# GOAL
Write out the material exactly, leaving every picture behind.

# STORED DATA
——————
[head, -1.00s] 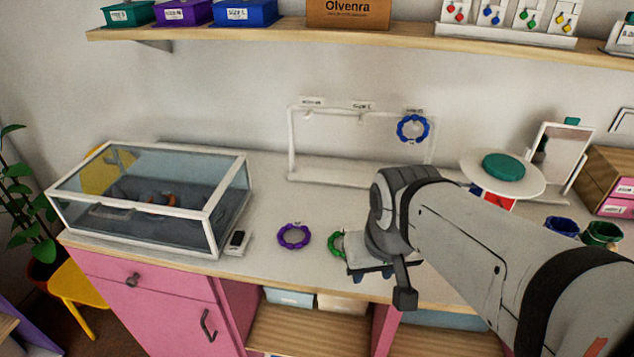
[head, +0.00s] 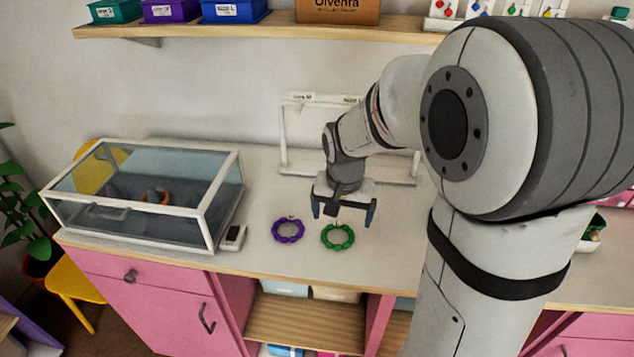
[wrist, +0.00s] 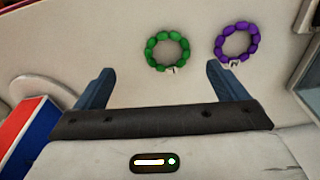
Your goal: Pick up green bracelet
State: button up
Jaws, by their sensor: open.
——————
# RESULT BELOW
[head, -1.00s] 
[head, +0.00s] 
[wrist, +0.00s] 
Your goal: Pick up green bracelet
State: button up
Jaws, by their sensor: open.

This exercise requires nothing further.